--- start DATA BLOCK ---
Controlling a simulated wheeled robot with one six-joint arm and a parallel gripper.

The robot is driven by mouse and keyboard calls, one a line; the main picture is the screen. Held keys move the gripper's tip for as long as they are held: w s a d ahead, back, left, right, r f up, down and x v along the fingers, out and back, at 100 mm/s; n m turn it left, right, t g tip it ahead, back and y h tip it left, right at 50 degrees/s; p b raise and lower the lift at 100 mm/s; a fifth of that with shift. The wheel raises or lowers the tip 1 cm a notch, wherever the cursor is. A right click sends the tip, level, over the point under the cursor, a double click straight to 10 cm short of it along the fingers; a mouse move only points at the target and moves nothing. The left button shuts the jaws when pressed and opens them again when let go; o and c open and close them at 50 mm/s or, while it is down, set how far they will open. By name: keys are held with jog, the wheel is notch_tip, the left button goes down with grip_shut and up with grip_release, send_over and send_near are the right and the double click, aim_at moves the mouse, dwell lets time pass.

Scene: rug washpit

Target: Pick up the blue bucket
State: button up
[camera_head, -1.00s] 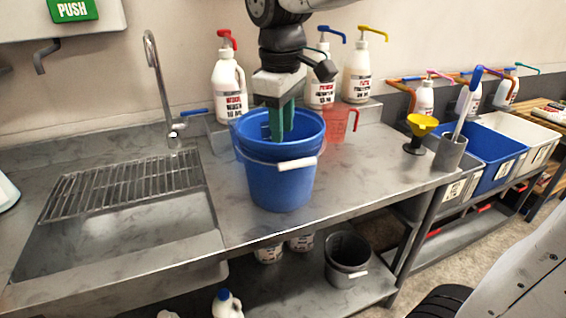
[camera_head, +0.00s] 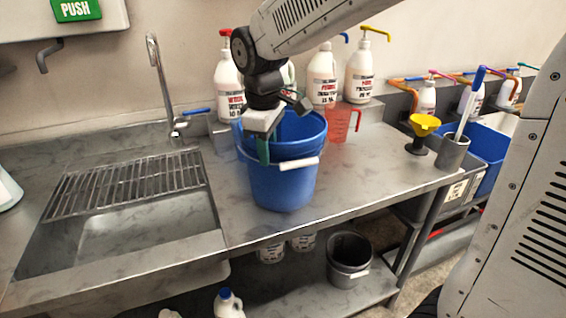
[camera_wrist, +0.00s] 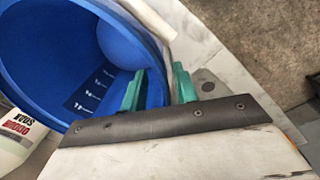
--- end DATA BLOCK ---
## [GOAL OF THE EXERCISE]
Print out the material word for word, omitting the pictures.

## [EXERCISE RESULT]
Controlling a simulated wheeled robot with one six-joint arm and a parallel gripper.

The robot is driven by mouse and keyboard calls, one a line; the main picture is the screen. Held keys move the gripper's tip for as long as they are held: w s a d ahead, back, left, right, r f up, down and x v along the fingers, out and back, at 100 mm/s; n m turn it left, right, t g tip it ahead, back and y h tip it left, right at 50 degrees/s; p b raise and lower the lift at 100 mm/s; a fifth of that with shift. The wheel raises or lowers the tip 1 cm a notch, wherever the cursor is. A right click sends the tip, level, over the point under the cursor, a double click straight to 10 cm short of it along the fingers; a mouse move only points at the target and moves nothing. The left button shuts the jaws when pressed and opens them again when let go; o and c open and close them at 50 mm/s or, while it is down, set how far they will open. By name: keys are held with jog, the wheel is notch_tip, the left button goes down with grip_shut and up with grip_release, send_over and send_near are the right and the double click, aim_at moves the mouse, dwell lets time pass.

Scene: rug washpit

Target: Pick up the blue bucket
State: button up
[camera_head, -1.00s] 
[camera_head, +0.00s] 
[camera_wrist, +0.00s] 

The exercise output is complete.